[START]

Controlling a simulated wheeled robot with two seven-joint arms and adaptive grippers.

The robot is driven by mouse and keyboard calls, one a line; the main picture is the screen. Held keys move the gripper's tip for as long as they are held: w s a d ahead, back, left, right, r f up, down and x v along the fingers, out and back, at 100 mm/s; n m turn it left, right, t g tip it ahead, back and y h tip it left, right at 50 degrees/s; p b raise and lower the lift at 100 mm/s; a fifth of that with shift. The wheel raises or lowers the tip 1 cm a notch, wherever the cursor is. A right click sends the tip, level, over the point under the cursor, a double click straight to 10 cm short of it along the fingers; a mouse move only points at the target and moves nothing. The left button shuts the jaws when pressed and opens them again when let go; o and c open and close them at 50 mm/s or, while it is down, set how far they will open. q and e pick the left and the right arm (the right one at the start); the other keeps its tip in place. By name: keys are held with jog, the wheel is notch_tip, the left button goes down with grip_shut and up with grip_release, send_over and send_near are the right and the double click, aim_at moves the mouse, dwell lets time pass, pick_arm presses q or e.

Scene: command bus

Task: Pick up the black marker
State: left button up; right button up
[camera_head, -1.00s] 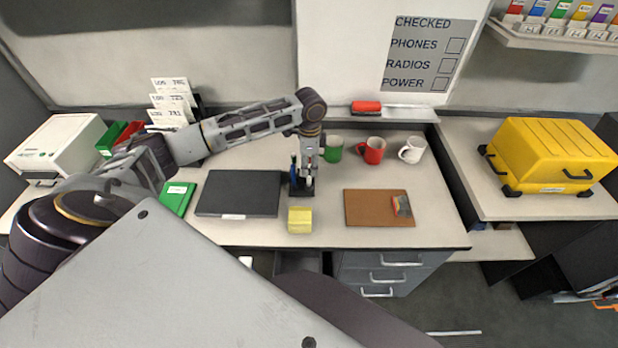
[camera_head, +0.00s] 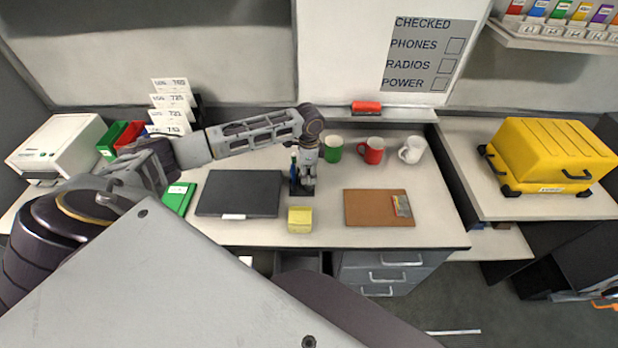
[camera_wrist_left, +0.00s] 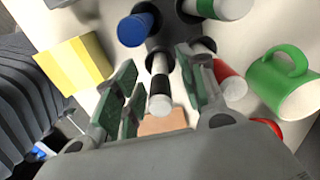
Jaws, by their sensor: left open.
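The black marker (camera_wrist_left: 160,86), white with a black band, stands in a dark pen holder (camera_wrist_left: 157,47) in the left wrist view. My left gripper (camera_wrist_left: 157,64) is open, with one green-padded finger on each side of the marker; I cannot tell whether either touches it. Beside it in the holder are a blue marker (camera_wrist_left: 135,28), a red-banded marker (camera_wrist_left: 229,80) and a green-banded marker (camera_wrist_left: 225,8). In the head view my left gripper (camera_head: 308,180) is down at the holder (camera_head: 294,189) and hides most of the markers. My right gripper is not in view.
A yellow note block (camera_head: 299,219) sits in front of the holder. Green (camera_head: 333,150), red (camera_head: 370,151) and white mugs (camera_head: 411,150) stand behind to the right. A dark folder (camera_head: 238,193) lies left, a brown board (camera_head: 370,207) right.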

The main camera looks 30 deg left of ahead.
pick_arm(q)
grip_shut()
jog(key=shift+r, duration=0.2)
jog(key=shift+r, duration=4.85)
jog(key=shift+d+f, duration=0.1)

[END]
[START]

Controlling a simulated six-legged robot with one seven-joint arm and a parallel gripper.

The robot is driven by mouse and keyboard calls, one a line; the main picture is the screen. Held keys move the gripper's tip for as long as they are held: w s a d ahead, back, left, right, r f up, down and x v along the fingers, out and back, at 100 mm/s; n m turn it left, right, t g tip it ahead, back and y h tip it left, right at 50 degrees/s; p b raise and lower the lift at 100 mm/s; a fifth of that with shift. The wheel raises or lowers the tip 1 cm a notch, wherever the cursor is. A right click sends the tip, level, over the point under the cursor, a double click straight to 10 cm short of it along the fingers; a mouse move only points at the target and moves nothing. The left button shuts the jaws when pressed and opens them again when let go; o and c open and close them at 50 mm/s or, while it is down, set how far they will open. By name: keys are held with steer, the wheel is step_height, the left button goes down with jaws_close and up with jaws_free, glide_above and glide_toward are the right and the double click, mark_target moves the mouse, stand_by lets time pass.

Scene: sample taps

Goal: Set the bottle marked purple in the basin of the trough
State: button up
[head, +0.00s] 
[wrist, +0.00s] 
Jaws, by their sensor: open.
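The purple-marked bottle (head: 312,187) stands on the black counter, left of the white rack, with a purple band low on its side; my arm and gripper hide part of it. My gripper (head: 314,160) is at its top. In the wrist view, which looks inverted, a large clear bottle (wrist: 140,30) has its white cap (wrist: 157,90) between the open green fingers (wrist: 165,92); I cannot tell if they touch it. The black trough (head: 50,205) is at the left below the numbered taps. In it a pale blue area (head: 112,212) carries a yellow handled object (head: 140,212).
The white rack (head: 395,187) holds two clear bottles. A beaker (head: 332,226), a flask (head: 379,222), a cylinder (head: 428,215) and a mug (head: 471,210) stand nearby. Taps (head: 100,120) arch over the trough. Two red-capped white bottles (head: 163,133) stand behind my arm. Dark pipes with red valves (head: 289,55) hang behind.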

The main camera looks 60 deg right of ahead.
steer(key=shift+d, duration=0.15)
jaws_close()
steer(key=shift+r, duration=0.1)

[END]

**WHAT TO PRODUCE**
Search the listing for the word "simulated" and return each line that holds it.

**OUTPUT FOR THIS EXERCISE**
Controlling a simulated wheeled robot with two seven-joint arms and adaptive grippers.
Controlling a simulated six-legged robot with one seven-joint arm and a parallel gripper.

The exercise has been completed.